You heard it here first that Guildford Conservative Association has “de-selected” or in our words “jettisoned” Surrey County Councillor Alan Young. Better known at the Surrey Ad picture desk as the “Kranleigh’s Kodak Kid.”
The councillor for Cranleigh and Ewhurst who would turn up for the opening of an envelope as long as someone was there to take his picture, has been “de-selected” as a candidate for the May elections. But you can hardly Adam and Eve it – he is apparently blackmailing his Tory Tosser colleagues that if they don’t back him he will embarrass them all by committing the mortal sin of becoming an – INDEPENDENT! and stand against the official Tory Tosser candidate!
He has been fighting for over a year to hang on Houdini style …
… to what he believes is his given right to keep his county councillor role. He has super-glued his bum into his council seat, despite having fought, and lost, several bids to become a prospective parliamentary candidate, which would surely have resulted in his resignation from local politics to climb Westminster’s greasy pole.
But having used Conservative Association monies in a bid to pave his way into other Tory Tosser Clubs his cover is blown and his disloyalty to Tory colleagues over the years has come back to haunt him. Even his most fervent supporters have stabbed him in the back and voted him out…out…out!
But the Kodak Kid is not giving up until the fat lady sings… and this week he called in all the favours… Robin Fawkner Corbett of the “I have kerbs installed outside my house to prevent the school coach from parking in front of my window” and a few Ewhurst supporters to whom he has promised – the earth no doubt? Even his (NBF’s) from Cranleigh Chamber of Commerce were there to support him – after all he has promised them…more footfall…more houses…more developers…more shoppers…more flowers…more…?
In fact he snatched the opportunity at the Con Club to wax lyrical and remind everyone how missable he would be and how miserable he would be if they didn’t change their minds and select him. Unfortunately his diatribe of me, me and even more me, was interrupted when the real speaker the Hon Annie Milton turned up… albeit..late.

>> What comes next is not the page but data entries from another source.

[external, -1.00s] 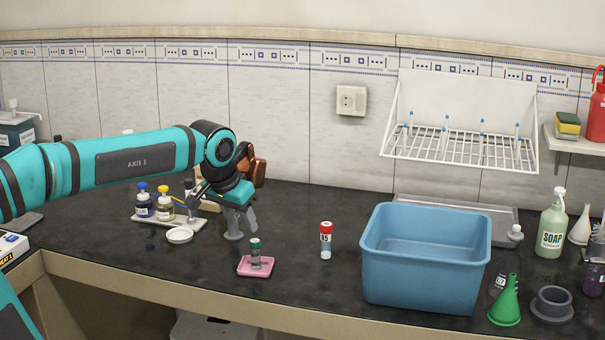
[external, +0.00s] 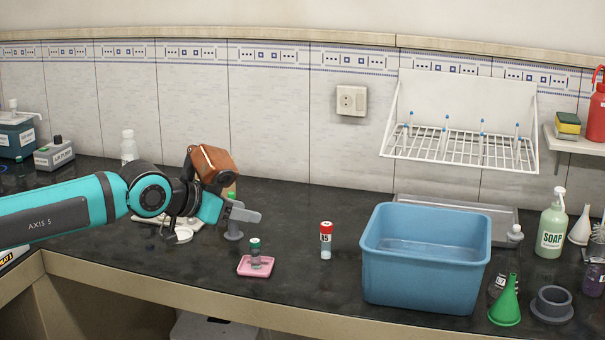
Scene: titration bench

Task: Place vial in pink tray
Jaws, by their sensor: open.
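A small clear vial with a dark green cap (external: 255,255) stands upright in the pink tray (external: 243,268) near the middle of the bench. Another vial with a red cap and a white label (external: 326,240) stands on the bench to the right of the tray. My gripper (external: 252,213) is above and behind the tray, pointing to the right. It is open and holds nothing. It is apart from both vials.
A large blue basin (external: 420,285) stands to the right of the red-capped vial. A white dish (external: 182,236) lies to the left. A green funnel (external: 505,302) and a soap bottle (external: 551,228) are at the far right.

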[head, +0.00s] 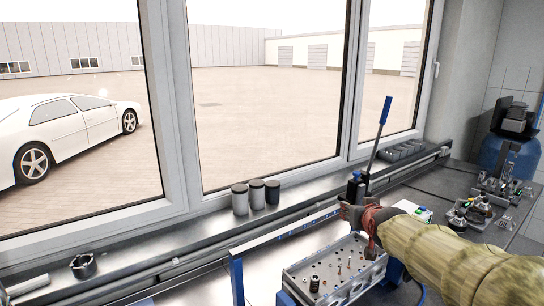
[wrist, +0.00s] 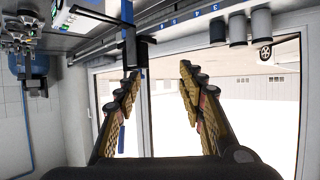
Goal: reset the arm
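My arm, in a yellowish cover, reaches in from the right edge of the head view. My gripper (head: 358,217) is at its end, in front of the window side of the bench and above the back of the engine block (head: 335,270). In the wrist view, which looks upside down, my gripper (wrist: 160,78) has its two fingers spread well apart. Nothing is between them except the view of the window. The gripper is open and empty. The arm hides part of the bench behind it in the head view.
A blue-handled lever (head: 378,133) rises just behind my gripper. Small metal parts (head: 475,212) and a blue tank (head: 508,157) are at right. The window (head: 265,110) fills the back.

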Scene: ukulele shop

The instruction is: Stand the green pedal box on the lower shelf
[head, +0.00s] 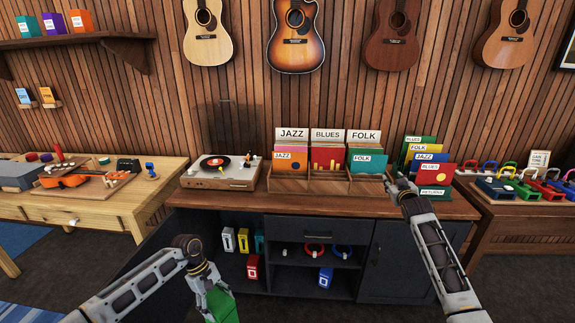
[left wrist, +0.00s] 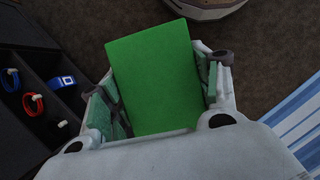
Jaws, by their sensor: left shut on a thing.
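The green pedal box (head: 222,306) is in my left gripper (head: 212,290), in front of the cabinet and low at the bottom of the head view. In the left wrist view the green box (left wrist: 152,78) shows a plain broad face between the two fingers of the left gripper (left wrist: 165,95). The lower shelf (head: 295,283) of the dark cabinet is open at the front and holds a blue box with a white label (head: 325,278). My right gripper (head: 402,186) is above the counter by the record bins, apparently empty; its fingers are too small to judge.
Above the lower shelf are coiled cables (head: 342,251) and a drawer (head: 313,235). The open bay to the left holds white, yellow and teal boxes and a red box (head: 253,267). A closed cabinet door (head: 390,262) is to the right. Floor in front is clear.

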The Hon Annie has made no secret of the fact that the shutter must come down on the Kodak Kid’s political career. But watch it Annie – you may yet need to get outya gun… because this slimy git reminded the Tory Tossers that if they didn’t support him – they may not, in the future, support her! Oh dear do we hear that ugly word…BLACKMAIL oh surely not! So our Houdini may keep his seat – one way or another!